(YOUR INSTRUCTIONS)
Using the data below, output the first line and every line after it up to and including the line containing "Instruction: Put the", exactly as written and with nothing added.

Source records
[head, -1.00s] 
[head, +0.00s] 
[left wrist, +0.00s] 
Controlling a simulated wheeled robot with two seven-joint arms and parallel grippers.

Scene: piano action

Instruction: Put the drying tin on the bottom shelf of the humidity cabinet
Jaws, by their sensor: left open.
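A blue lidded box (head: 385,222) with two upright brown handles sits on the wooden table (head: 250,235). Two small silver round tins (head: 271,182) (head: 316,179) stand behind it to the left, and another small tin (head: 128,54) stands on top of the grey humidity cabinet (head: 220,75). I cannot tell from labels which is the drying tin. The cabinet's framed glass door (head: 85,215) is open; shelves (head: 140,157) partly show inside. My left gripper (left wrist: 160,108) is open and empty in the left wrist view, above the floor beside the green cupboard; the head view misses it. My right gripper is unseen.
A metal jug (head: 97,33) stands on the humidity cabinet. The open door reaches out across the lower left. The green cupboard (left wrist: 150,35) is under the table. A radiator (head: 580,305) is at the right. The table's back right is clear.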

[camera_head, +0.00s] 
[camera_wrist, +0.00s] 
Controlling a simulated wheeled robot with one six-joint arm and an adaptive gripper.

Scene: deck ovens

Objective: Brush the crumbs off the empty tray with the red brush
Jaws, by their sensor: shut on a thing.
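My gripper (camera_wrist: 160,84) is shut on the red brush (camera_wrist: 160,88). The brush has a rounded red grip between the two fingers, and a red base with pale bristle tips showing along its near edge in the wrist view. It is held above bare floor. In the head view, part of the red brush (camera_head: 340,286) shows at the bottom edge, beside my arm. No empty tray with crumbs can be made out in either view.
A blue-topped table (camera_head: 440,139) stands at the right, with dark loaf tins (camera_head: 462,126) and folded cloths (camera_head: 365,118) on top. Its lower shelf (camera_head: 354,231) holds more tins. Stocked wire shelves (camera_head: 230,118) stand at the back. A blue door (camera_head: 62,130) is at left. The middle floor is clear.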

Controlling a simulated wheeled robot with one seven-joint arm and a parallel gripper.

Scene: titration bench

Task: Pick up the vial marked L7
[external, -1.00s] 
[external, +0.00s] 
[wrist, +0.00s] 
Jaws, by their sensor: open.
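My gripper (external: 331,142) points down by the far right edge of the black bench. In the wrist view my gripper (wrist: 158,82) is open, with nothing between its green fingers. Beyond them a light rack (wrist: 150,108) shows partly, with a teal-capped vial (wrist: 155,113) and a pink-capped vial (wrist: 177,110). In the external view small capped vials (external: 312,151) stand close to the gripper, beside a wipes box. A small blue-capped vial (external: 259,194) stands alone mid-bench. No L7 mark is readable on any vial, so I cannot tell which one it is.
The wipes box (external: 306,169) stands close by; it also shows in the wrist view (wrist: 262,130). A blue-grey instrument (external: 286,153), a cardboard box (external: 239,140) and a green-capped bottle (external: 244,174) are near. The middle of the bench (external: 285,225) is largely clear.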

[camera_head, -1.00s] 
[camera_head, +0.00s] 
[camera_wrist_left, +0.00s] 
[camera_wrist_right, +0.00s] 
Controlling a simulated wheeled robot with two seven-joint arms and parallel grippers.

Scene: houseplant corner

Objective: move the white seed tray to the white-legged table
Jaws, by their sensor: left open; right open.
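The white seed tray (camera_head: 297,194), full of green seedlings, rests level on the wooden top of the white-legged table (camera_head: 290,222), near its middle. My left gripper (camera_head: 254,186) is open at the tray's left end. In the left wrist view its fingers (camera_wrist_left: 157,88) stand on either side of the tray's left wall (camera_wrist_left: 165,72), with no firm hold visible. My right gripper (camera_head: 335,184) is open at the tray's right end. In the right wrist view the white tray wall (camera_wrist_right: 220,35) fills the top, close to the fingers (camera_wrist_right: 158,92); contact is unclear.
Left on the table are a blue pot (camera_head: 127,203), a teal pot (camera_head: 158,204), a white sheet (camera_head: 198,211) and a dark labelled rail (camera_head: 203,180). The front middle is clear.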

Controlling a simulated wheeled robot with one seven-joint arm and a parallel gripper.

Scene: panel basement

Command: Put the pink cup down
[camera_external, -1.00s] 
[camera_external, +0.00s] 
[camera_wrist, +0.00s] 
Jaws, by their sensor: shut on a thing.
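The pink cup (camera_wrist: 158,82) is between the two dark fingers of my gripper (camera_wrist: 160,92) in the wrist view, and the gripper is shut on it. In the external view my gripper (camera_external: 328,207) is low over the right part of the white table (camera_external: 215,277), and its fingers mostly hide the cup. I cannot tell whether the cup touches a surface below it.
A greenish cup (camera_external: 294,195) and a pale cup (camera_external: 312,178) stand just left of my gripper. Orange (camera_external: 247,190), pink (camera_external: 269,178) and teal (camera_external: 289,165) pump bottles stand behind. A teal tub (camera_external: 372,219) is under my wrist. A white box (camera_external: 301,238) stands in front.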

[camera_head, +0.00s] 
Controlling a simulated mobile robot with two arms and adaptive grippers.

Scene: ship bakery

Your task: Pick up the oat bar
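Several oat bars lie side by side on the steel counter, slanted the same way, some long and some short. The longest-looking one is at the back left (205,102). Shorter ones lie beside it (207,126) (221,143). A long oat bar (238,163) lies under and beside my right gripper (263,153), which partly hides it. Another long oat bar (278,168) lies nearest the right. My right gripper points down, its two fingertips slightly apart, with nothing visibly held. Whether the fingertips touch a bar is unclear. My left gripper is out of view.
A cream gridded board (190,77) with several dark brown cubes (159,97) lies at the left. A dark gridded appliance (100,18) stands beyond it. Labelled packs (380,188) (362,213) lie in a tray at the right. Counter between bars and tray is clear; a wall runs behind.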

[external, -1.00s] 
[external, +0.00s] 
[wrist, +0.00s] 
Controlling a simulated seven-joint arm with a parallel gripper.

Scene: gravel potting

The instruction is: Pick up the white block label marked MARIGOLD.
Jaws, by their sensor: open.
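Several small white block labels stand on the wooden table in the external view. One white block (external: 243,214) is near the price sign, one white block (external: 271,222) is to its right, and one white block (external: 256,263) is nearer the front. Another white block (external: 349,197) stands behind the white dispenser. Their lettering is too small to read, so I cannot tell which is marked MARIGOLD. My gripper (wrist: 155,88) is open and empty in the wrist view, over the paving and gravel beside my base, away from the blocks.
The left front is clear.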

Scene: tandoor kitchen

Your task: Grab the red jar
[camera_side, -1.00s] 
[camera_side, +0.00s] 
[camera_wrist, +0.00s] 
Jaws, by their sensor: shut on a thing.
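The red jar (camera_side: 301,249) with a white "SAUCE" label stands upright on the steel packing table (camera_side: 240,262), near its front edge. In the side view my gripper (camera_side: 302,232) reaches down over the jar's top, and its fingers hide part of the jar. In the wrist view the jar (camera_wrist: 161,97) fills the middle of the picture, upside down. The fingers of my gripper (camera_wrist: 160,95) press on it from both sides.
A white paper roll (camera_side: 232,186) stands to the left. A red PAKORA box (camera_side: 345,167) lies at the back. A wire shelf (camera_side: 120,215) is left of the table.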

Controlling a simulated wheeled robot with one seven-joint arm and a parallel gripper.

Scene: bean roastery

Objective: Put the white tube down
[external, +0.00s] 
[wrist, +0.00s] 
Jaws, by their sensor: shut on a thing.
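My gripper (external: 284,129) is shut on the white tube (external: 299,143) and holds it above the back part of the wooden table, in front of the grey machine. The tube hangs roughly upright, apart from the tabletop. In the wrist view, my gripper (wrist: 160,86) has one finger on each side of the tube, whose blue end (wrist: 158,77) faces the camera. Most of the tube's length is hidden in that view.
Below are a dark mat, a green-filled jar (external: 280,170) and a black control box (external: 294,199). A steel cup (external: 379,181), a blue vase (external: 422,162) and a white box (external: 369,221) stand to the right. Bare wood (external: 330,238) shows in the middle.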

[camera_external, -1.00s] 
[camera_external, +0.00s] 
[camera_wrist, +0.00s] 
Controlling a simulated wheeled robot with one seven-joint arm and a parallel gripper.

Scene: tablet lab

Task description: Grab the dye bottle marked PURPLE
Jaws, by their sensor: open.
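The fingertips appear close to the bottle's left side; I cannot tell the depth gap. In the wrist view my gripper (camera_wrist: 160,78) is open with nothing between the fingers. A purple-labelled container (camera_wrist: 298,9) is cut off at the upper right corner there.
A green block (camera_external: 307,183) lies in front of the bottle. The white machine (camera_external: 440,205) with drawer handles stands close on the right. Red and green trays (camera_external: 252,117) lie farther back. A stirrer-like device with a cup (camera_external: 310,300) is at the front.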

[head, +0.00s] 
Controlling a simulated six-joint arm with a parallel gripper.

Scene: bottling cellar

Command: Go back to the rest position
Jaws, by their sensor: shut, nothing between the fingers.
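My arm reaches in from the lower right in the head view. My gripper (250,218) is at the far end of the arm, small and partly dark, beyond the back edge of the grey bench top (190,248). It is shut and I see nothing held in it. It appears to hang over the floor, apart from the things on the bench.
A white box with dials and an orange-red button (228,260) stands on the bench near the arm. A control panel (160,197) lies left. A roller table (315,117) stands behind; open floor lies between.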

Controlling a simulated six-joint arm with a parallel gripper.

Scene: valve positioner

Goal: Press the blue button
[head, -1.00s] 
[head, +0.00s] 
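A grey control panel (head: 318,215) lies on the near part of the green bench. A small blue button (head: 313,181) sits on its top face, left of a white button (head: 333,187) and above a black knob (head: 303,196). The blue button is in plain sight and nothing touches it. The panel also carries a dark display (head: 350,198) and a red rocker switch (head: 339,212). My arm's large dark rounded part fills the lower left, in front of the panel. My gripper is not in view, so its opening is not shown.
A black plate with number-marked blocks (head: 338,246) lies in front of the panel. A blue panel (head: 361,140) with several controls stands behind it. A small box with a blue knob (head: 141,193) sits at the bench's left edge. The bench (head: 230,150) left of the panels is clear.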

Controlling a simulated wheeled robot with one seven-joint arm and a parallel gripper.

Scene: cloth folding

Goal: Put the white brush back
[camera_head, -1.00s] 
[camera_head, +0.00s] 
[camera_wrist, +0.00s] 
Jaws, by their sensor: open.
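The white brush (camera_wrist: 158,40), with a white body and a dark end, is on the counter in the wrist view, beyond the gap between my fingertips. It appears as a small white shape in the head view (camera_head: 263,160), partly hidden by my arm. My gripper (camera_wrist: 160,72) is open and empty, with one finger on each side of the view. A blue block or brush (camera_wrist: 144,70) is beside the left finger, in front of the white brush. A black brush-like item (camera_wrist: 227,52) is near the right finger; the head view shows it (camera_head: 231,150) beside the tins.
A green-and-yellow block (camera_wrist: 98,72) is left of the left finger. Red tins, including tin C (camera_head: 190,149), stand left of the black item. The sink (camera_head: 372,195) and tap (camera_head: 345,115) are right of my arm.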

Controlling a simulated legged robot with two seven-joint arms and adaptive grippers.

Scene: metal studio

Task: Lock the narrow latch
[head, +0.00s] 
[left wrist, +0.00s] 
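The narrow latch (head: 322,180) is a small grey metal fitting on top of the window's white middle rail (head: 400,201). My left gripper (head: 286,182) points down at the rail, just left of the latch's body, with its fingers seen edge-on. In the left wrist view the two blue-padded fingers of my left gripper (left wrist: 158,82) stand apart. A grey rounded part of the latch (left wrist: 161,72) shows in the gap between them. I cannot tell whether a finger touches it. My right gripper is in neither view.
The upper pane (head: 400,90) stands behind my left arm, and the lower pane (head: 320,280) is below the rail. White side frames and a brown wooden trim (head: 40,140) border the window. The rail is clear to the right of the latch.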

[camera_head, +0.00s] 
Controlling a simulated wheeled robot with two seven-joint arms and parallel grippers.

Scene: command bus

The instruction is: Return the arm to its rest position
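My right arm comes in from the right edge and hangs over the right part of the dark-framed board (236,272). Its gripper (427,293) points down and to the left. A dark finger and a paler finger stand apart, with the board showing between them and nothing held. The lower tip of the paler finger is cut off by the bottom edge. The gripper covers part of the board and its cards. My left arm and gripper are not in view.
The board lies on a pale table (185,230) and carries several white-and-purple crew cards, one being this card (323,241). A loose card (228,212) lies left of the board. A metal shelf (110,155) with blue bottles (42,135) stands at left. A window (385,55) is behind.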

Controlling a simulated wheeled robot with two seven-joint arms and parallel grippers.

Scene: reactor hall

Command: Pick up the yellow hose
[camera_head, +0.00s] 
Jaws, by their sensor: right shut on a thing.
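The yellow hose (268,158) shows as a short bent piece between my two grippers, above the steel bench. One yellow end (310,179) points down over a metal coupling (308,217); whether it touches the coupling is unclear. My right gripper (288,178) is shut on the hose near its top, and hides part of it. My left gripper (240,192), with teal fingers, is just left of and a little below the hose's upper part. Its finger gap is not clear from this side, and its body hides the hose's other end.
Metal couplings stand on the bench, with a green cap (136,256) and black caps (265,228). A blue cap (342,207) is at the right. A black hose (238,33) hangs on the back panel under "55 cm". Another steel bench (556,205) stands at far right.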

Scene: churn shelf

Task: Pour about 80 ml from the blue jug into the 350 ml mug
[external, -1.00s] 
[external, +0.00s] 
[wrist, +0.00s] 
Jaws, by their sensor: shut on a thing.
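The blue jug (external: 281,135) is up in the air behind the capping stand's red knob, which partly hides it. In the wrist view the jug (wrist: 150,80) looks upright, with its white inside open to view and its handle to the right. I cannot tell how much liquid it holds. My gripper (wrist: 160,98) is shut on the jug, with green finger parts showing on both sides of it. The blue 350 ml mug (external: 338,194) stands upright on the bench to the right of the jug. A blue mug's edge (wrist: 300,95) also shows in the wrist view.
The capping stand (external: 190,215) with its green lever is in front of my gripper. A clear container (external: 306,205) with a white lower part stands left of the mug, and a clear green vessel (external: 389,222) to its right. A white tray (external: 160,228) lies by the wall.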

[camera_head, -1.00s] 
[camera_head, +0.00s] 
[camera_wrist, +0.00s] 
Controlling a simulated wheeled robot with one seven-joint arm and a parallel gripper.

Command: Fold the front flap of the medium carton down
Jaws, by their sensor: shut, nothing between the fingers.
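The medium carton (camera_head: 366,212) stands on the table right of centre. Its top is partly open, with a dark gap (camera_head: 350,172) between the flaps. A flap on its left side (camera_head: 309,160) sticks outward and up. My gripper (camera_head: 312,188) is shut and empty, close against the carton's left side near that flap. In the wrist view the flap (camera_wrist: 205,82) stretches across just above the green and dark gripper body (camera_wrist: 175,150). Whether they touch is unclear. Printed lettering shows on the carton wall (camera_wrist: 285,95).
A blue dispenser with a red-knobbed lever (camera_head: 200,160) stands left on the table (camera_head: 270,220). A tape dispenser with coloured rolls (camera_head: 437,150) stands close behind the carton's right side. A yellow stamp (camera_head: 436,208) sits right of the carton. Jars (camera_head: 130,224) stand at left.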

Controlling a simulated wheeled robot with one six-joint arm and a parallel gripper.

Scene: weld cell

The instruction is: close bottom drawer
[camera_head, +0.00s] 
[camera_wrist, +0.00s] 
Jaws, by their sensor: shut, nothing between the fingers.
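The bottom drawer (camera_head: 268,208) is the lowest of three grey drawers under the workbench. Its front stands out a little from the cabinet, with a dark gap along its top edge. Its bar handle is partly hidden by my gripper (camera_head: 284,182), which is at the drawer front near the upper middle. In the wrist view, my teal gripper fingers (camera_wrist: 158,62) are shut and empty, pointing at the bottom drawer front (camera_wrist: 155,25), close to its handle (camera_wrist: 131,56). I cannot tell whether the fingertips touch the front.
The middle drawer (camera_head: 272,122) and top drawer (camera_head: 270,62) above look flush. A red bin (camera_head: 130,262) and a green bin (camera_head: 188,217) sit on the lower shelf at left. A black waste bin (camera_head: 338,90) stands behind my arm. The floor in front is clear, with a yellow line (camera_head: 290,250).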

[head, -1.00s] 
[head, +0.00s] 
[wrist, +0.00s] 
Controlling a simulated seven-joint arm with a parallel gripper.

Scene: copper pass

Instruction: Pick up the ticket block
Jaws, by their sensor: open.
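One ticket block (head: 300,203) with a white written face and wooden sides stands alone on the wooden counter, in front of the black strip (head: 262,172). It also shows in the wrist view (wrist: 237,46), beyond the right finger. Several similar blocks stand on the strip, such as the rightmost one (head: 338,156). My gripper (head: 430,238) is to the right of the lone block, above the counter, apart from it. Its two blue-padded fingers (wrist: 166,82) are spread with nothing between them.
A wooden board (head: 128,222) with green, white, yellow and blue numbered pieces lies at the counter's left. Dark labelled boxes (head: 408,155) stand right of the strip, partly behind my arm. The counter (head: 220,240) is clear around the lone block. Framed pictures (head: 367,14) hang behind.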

(ANSWER TO THE EXERCISE)
[head, -1.00s] 
[head, +0.00s] 
[left wrist, +0.00s] 
Controlling a simulated wheeled robot with two seven-joint arms and parallel grippers.

Scene: piano action

Instruction: Put the drying tin on the bottom shelf of the humidity cabinet

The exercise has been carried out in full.